** BEGIN **
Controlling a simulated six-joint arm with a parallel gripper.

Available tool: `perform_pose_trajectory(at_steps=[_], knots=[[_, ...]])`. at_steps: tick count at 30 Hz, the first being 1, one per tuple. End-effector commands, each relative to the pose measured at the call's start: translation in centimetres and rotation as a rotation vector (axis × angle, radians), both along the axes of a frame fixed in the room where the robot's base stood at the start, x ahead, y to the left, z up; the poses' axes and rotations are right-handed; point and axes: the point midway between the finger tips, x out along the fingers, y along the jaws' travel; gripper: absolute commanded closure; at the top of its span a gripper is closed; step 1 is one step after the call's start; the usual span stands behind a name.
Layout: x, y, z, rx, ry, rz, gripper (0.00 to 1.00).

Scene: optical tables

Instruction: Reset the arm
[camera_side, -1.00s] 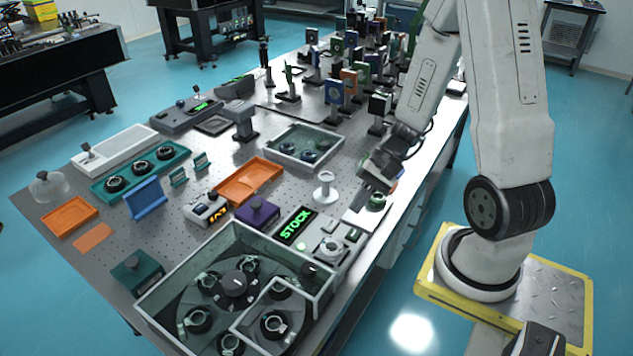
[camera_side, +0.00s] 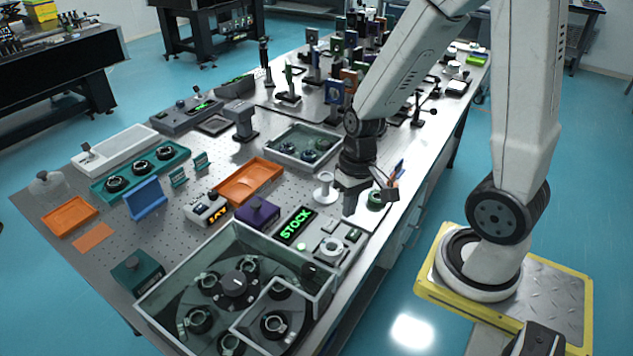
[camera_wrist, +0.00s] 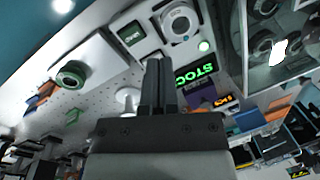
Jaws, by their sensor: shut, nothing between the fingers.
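My gripper (camera_wrist: 158,65) is shut and empty, its two dark fingers together in the wrist view. In the side view my arm reaches over the right edge of the optical table (camera_side: 225,165), and my wrist hangs down near the white spool-shaped stand (camera_side: 325,188).
A lit STOCK sign (camera_side: 296,225), a purple box (camera_side: 257,211) and an orange tray (camera_side: 249,181) stand nearby. A walled glass case with a carousel (camera_side: 236,284) fills the front. Upright optic mounts (camera_side: 335,92) crowd the back.

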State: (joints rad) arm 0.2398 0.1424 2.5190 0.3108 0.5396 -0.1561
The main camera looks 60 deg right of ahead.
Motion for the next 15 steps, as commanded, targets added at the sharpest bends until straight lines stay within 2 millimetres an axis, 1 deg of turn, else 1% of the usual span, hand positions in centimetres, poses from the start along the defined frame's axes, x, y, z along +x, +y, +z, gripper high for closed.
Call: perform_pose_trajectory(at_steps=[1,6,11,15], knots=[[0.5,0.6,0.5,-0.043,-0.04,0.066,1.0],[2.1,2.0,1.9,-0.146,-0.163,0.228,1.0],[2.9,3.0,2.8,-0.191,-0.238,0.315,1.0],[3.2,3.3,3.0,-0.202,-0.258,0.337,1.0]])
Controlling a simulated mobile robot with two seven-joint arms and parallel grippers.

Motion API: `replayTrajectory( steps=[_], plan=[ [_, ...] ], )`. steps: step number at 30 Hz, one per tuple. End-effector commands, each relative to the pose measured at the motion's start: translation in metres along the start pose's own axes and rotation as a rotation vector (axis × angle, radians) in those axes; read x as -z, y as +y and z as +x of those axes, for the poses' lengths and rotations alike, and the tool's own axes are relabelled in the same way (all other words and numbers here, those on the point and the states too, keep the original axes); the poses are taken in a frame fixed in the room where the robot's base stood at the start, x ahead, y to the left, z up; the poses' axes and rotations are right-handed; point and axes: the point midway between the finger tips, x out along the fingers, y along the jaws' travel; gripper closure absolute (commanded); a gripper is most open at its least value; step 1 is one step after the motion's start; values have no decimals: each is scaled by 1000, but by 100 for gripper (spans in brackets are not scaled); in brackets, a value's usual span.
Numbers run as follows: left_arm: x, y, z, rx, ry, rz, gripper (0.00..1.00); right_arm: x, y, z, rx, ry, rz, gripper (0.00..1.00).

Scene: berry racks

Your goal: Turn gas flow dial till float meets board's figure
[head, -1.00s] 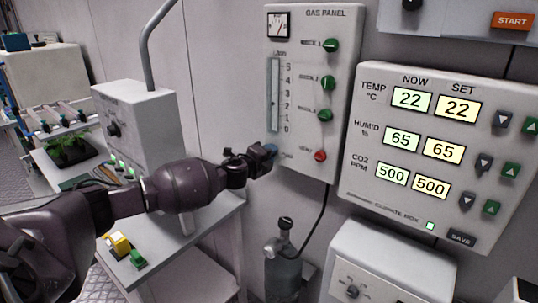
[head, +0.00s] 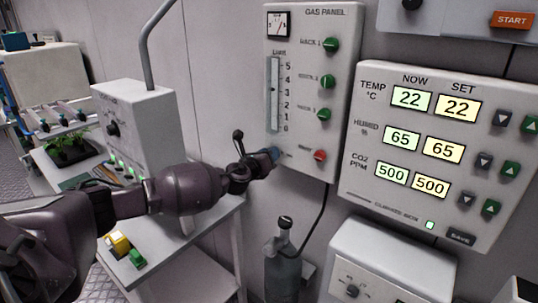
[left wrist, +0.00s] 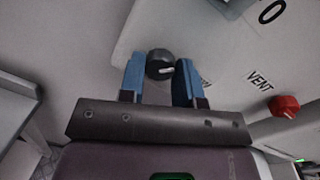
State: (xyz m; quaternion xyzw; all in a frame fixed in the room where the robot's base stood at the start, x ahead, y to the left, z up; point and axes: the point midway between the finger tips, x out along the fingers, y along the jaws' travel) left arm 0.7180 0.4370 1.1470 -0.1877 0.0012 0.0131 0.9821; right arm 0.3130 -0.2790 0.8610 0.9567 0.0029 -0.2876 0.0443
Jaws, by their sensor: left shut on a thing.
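My left gripper (head: 272,154) is at the lower left of the gas panel (head: 340,95), its blue fingers shut on the dark flow dial. In the left wrist view the dial (left wrist: 160,64), with a pale mark, sits between the two fingertips (left wrist: 160,82). The gripper hides the dial in the head view. The upright flow tube (head: 273,70) above it has a scale from 0 to 5. A small dark float (head: 274,89) seems to stand near 3, too small to read exactly. No written target board is recognisable. My right gripper is out of view.
Several green knobs (head: 331,46) and a red vent knob (head: 319,155) sit right of the tube. The red knob also shows in the left wrist view (left wrist: 284,106). A climate box (head: 350,190) hangs to the right, and a gas bottle (head: 284,265) stands below.

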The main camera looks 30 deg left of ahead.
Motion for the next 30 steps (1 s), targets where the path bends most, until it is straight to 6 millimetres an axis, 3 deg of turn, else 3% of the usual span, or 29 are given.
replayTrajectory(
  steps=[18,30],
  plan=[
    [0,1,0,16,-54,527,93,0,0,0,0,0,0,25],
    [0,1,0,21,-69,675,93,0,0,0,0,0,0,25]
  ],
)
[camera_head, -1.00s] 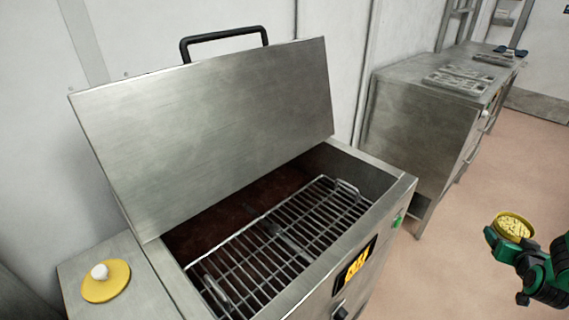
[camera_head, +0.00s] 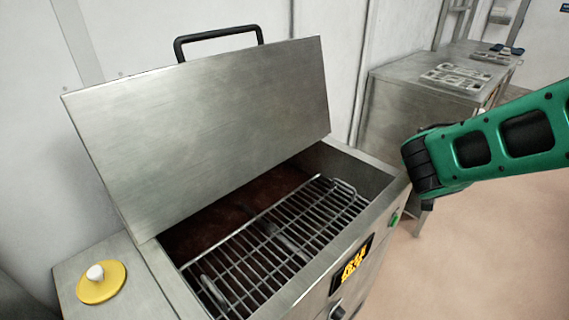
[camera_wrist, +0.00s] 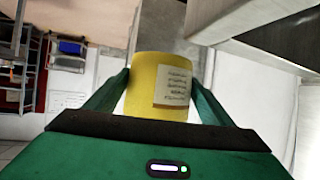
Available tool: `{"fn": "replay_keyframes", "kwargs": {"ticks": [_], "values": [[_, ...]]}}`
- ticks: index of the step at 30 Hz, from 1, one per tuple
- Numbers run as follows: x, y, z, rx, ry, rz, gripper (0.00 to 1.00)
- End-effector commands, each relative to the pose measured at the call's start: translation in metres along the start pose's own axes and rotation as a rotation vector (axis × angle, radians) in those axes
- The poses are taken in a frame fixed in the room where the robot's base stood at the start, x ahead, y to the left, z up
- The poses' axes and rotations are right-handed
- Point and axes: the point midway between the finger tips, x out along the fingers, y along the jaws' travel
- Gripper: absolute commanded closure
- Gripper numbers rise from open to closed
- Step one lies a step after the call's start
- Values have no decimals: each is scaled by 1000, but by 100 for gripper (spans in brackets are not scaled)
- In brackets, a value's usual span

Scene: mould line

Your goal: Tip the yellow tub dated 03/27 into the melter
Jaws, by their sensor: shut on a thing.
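The melter (camera_head: 345,278) stands in the middle of the head view with its lid (camera_head: 215,120) tilted up and open. A wire grate (camera_head: 275,245) lies inside over a dark brown interior. In the wrist view my gripper (camera_wrist: 160,95) is shut on a yellow tub (camera_wrist: 145,75), one finger on each side. The tub bears a pale label (camera_wrist: 173,87) whose text is too small to read. In the head view only my green arm shows, to the right of the melter; the gripper and tub are hidden there. The tub's contents are not visible now.
A yellow lid with a white knob (camera_head: 102,282) lies on the ledge left of the melter. A steel counter (camera_head: 400,110) with moulds (camera_head: 457,77) on top stands behind to the right. The floor (camera_head: 480,250) right of the melter is clear.

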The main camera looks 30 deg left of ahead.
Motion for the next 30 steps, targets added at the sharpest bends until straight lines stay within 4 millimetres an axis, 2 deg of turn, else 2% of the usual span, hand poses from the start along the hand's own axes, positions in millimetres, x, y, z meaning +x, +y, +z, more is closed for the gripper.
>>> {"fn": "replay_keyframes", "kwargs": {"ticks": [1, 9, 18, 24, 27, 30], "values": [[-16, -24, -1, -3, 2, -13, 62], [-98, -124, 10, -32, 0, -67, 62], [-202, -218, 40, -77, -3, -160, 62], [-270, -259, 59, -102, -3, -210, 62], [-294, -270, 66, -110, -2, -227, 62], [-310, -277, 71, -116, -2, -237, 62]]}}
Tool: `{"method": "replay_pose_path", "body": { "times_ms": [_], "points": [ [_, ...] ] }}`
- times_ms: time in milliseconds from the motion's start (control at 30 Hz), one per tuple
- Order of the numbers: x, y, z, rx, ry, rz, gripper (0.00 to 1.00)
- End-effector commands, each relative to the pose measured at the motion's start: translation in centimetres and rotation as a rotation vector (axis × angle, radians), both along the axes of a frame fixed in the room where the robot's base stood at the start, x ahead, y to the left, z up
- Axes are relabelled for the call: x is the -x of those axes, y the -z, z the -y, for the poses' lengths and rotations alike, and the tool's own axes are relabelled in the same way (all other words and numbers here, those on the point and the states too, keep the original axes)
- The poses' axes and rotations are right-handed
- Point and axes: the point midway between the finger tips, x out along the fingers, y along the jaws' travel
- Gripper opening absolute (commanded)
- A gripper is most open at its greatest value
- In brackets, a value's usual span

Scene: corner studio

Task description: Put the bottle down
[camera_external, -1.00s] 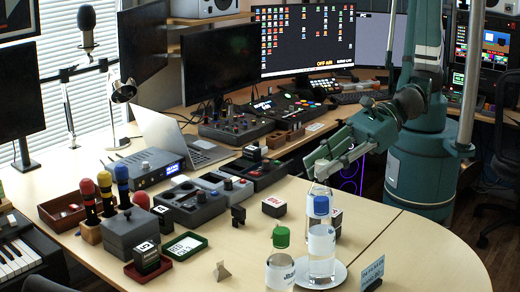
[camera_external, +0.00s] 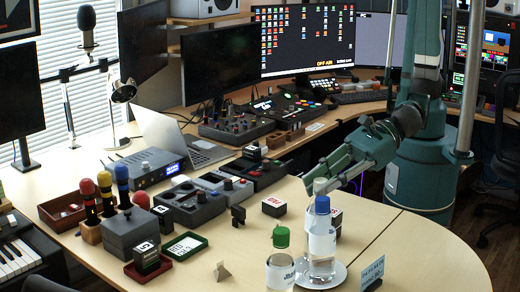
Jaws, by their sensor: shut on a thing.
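A clear bottle with a pale cap (camera_external: 320,186) is at the tips of my gripper (camera_external: 322,180). My gripper appears shut on it near the top. The lower part of this bottle is hidden behind a clear bottle with a blue cap (camera_external: 322,205), so I cannot tell whether its base touches the table. The blue-capped bottle stands upright on a white round plate (camera_external: 341,277).
A dark block with a white face (camera_external: 273,206) lies left of the bottles, and another dark block (camera_external: 336,218) is close behind them. A small sign (camera_external: 372,274) stands right of the plate. The table's right part is clear.

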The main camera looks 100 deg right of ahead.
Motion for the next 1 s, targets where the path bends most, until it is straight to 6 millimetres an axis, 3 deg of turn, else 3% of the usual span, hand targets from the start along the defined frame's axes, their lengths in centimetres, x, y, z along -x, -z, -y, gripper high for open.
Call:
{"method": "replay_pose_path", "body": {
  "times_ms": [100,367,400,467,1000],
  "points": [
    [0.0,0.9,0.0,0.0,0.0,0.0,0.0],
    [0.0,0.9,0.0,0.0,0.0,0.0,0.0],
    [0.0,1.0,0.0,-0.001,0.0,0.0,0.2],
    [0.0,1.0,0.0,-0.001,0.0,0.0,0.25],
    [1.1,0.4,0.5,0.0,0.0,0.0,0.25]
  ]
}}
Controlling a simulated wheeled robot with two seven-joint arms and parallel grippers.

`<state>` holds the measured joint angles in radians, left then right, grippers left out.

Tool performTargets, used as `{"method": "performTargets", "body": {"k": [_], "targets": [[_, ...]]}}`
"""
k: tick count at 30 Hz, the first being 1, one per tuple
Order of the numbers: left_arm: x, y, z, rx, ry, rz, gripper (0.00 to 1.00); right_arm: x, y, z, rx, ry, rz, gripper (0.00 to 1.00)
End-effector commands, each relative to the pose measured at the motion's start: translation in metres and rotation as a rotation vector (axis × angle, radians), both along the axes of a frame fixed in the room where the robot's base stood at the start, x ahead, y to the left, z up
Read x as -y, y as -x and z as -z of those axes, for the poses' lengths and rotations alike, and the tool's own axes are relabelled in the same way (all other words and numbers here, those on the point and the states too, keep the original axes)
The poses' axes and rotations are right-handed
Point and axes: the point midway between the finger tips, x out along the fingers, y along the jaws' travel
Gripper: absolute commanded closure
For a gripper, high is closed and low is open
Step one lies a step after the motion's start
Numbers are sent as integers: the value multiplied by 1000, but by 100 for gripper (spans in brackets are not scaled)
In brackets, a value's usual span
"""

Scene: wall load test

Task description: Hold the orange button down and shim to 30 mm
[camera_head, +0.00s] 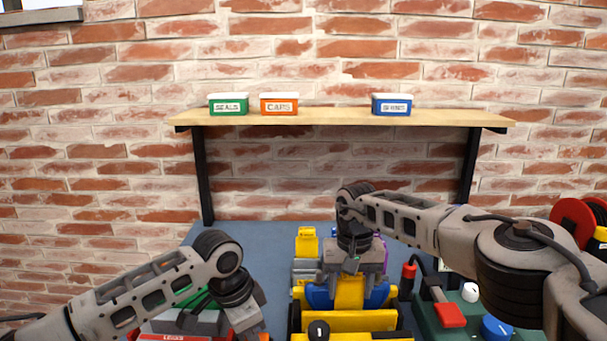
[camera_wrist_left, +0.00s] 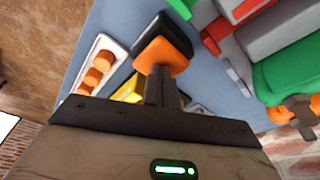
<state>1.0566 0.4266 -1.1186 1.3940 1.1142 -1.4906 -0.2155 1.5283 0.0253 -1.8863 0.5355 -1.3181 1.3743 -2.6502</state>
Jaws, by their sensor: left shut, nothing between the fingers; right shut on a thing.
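The orange button (camera_wrist_left: 158,57) is an orange block with a black part in the left wrist view. My left gripper (camera_wrist_left: 160,80) is shut and empty, its closed fingertips at the orange face; I cannot tell how far it is pressed. In the head view my left gripper (camera_head: 258,325) points down at the lower left, with its tips mostly hidden. My right gripper (camera_head: 352,268) is shut over the yellow and blue machine (camera_head: 350,320) in the middle. What it grips is hidden by its own body. I cannot read any 30 mm mark.
A shelf (camera_head: 345,116) carries a green box (camera_head: 228,105), an orange box (camera_head: 279,104) and a blue box (camera_head: 391,105). A green panel (camera_head: 450,322) with a red part (camera_head: 450,314) and a blue knob (camera_head: 496,327) stands to the right. Red reels (camera_head: 572,220) are at far right.

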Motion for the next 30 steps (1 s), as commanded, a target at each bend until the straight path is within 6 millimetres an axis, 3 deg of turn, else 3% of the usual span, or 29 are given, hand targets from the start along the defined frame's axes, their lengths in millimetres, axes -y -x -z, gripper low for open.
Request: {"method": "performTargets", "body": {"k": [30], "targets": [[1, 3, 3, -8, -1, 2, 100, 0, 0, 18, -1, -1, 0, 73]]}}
** END **
Short problem: Starting at the line that holds "Motion for the next 30 steps, targets", copy each line exactly and stop after the line that holds "motion's start: translation in centimetres".

Solution below:
Motion for the next 30 steps, targets added at the sharpest bends until straight lines stay within 4 millimetres an axis, 2 deg of turn, else 2% of the usual span, hand poses from the start along the hand's own axes, positions in millimetres, x, y, z meaning +x, +y, +z, more is closed for the gripper.
>>> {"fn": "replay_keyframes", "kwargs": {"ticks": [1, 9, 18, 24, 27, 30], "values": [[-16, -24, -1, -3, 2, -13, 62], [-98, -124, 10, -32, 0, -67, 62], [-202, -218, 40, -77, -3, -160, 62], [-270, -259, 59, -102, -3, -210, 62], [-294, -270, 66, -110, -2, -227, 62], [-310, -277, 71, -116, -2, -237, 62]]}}
Tool: `{"method": "replay_pose_path", "body": { "times_ms": [_], "points": [ [_, ...] ] }}`
- times_ms: time in milliseconds from the motion's start (control at 30 Hz), one per tuple
- Order of the numbers: x, y, z, rx, ry, rz, gripper (0.00 to 1.00)
- End-effector commands, each relative to the pose measured at the motion's start: translation in centimetres and rotation as a rotation vector (axis × angle, radians), both along the axes of a frame fixed in the room where the robot's base stood at the start, x ahead, y to the left, z up

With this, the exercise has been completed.